73. Ensuite, les candidates ont seulement connaissance du niveau de prix global de l'offre moins disante, sans en connaître le détail pour chaque poste de prix du bordereau. Elles ont donc pu adapter le niveau de prix global de leur deuxième offre pour être mieux placées qu'au premier tour, en aménageant sommairement ensuite le détail des différents postes du bordereau. Cela explique les " incohérences ou erreurs " relevées dans le rapport d'enquête sur certains postes de prix. Cette hypothèse est d'ailleurs confortée par les déclarations d'un responsable de la société Sacer : " A la question de savoir pourquoi nous avons fait deux offres, c'est parce que, entre-temps, on nous a indiqué de baisser nos prix. C'est M. Z... qui m'a téléphoné qui m'a communiqué le nouveau montant que je devais remettre. Il m'a donné un montant total et j'ai dû adapter l'offre sur les prix unitaires ".

74. Enfin, le rapport d'enquête fait un catalogue, pour chaque entreprise, des erreurs ou incohérences qu'il relève et en déduit une stratégie de chacune qui consisterait à adapter les prix les plus bas sur les lots que chacune souhaite obtenir et à remettre des prix plus élevés sur les lots qui ne les intéressent pas. Il en déduit, pour Colas, Eurovia et Appia qu'il s'agit d'offres de couverture au profit de leurs concurrents afin que chacun conserve les positions acquises. Le rapport procède de même pour la Haute-Savoie, où il souligne que Appia, pour un seul poste de prix, aurait remis un prix plus élevé pour le lot n° 6 par rapport aux autres lots, et qu'Eurovia, pour un lot sur onze, a remis des prix inférieurs de 2 %.

75. L'Autorité de la concurrence considère de façon constante que des comportements en matière d'offres de prix à l'occasion de marchés publics similaires à ceux exposés au présent dossier peuvent aussi s'expliquer par la volonté des entreprises de définir leurs cibles commerciales selon leurs choix stratégiques, qui consistent à affecter et à répartir leurs moyens d'exploitation selon la charge de travail qu'elles peuvent envisager. Par conséquent, pour parvenir à ce résultat, elles peuvent proposer des prix différenciés de façon à privilégier les marchés ou les lots de marchés qu'elles souhaitent emporter.
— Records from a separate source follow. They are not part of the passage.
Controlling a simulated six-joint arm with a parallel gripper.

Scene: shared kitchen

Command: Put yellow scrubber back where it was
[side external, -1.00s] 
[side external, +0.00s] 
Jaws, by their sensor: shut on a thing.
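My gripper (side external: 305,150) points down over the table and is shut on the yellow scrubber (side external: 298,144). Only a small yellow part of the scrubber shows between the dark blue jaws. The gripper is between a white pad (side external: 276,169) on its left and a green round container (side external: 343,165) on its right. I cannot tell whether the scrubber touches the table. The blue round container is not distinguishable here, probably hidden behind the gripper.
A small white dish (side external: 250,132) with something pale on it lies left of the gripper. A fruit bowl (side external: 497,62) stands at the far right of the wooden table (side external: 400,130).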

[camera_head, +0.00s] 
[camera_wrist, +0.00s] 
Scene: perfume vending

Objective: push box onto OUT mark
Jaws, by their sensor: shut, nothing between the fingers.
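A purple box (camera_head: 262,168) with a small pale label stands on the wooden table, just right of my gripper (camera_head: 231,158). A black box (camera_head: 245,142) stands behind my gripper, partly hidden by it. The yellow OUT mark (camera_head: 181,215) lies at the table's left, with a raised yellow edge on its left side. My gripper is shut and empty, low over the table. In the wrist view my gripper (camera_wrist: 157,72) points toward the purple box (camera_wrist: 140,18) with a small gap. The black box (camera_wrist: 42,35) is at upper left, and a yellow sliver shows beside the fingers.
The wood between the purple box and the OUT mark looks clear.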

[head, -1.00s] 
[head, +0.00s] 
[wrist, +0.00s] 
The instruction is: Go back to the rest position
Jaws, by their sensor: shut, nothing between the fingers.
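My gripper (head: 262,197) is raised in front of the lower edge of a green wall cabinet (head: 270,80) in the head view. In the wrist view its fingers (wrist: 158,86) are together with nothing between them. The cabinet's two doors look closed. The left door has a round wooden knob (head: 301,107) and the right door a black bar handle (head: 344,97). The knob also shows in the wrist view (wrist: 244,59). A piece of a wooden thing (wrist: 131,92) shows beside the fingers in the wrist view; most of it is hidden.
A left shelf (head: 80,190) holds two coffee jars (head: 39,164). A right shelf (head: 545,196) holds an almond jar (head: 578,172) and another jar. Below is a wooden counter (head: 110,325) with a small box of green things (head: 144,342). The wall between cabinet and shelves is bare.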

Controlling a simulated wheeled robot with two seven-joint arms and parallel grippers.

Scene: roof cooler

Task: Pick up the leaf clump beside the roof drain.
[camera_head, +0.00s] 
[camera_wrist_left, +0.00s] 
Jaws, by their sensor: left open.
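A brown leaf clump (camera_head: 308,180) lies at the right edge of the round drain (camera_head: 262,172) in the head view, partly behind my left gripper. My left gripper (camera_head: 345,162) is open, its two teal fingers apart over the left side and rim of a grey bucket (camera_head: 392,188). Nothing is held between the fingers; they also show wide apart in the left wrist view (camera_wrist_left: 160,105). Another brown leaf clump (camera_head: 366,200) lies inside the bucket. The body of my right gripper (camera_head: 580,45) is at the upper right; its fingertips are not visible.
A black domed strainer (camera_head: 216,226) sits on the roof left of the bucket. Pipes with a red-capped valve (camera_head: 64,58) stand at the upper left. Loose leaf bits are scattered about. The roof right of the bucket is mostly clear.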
Le Conseil de la concurrence et la cour d'appel ont ainsi admis qu'une entreprise puisse déposer une offre dite " carte de visite ", a priori non compétitive, dans le but non d'obtenir sa sélection pour l'appel d'offres en cours, mais afin de marquer sa présence de telle sorte que le maître d'ouvrage songe à sa candidature pour les futures consultations.

76. A défaut d'éléments matériels qui établissent l'existence de contacts entre les concurrents préalables au dépôt de leurs offres, d'échanges d'informations sur le niveau de leurs offres, de tableaux de répartition des lots, ou encore d'échanges par lesquels ils exprimeraient leurs souhaits d'obtenir ou de conserver des lots prédéfinis, le simple constat d'écarts de prix entre les différents lots pour une même entreprise ou de différences de compétitivité des offres selon les lots, ne suffit pas à lui seul à caractériser un accord de volonté entre les participants à un appel d'offres qui aurait pour but une répartition des lots du marché.
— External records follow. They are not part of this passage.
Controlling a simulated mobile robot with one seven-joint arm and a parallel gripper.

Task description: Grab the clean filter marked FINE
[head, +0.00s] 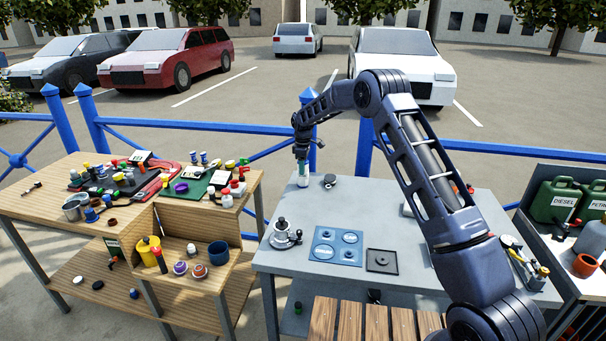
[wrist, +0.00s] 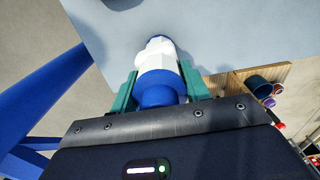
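My gripper (head: 302,172) points down over the far left part of the grey table (head: 350,205). In the wrist view its two teal fingers (wrist: 160,88) lie close against both sides of a white-and-blue cylinder (wrist: 158,55), with no clear gap. The cylinder has a ribbed white body and a blue band between the fingers. In the head view it is a small pale shape (head: 302,182) under the gripper, at the tabletop. No FINE marking is readable on it, and I cannot tell whether it is the filter or whether it is lifted.
A blue panel with round recesses (head: 336,247), a dark square tray (head: 381,261) and a metal fitting (head: 284,235) sit at the table's front. A small dark round item (head: 329,180) lies right of my gripper. The cluttered wooden bench (head: 60,190) is left; a blue railing (head: 230,128) runs behind.

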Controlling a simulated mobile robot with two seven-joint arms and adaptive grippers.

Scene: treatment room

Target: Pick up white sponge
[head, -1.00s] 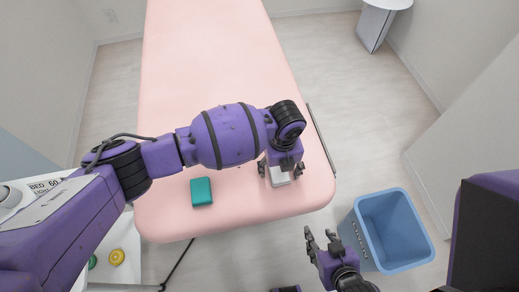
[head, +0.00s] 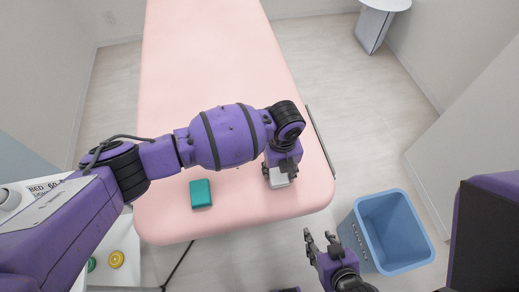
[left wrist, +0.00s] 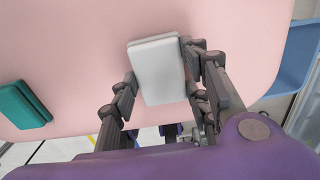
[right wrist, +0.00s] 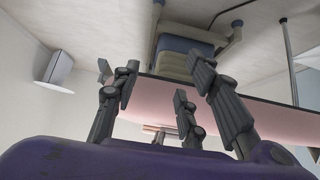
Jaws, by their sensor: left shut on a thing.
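The white sponge (head: 278,178) is at the near right part of the pink bed, partly hidden under my left gripper in the head view. In the left wrist view the white sponge (left wrist: 158,70) lies between the fingers of my left gripper (left wrist: 160,80), with fingers touching its sides. My left gripper (head: 279,172) is shut on it. I cannot tell whether the sponge is clear of the bed surface. My right gripper (head: 320,240) is empty, with its fingers spread apart, off the bed's near right corner. Its fingers also show in the right wrist view (right wrist: 160,90).
A teal sponge-like block (head: 201,193) lies on the pink bed (head: 200,60), left of the white sponge. A blue bin (head: 355,222) stands on the floor to the right of the bed. A white side table (head: 130,250) with small round items is at the lower left.

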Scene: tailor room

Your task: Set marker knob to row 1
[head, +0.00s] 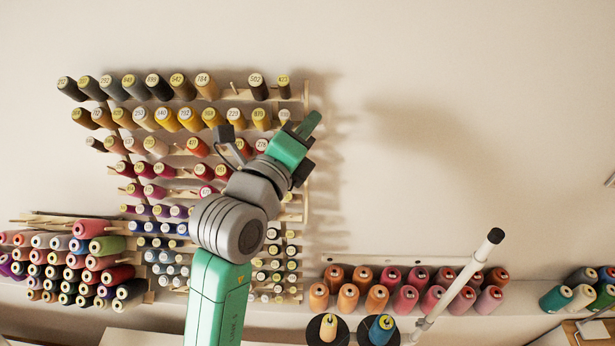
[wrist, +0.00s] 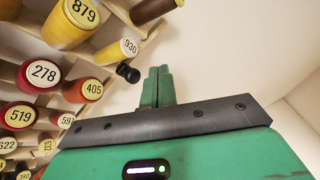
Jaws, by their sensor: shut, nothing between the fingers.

77. En quatrième lieu, le représentant de la société Moulin TP en séance et le rapport d'enquête ont dénoncé des baisses concomitantes du niveau des offres en 2005-2006 chez les cinq " majors " dans le but de contrer les offres de Moulin TP et d'assurer la reconduction à l'identique des titulaires des lots dans les six départements en cause. En séance, le représentant de la société Moulin TP a évoqué une baisse de 30 % du niveau des offres.

78. Les éléments qui figurent au rapport d'enquête ne permettent pas cependant de constater une telle baisse. Tout d'abord, aucun exemple de baisse simultanée du niveau des offres n'est rapporté pour les départements de l'Ain et de la Savoie. Ensuite, pour les quatre autres départements sont exposés, non des baisses du niveau des offres des entreprises en 2005-2006 par rapport au niveau de leurs offres lors des précédents appels d'offres (2002-2003), mais les écarts constatés entre le niveau des offres et les estimations des maîtres d'ouvrage pour les appels d'offres de 2005-2006.

79. Ainsi, le rapport relève en Ardèche des offres inférieures à l'estimation dans des proportions comprises entre 37 et 50 % selon les lots, ces écarts étant constatés chez les entreprises autres que les cinq " majors " mis en cause. Il en est de même dans la Drôme où les entreprises outsiders ont fait des offres inférieures de 26 à 38 % à l'estimation du maître d'ouvrage. En Isère, le rapport relève des écarts du niveau des offres par rapport à l'estimation compris entre - 8 % et - 47 % selon les lots, tant en ce qui concerne les offres des " majors " que celles de Moulin TP. En Haute-Savoie, sont signalés des " écarts importants " par rapport à l'estimation sans préciser l'ampleur de ces écarts pour chaque lot.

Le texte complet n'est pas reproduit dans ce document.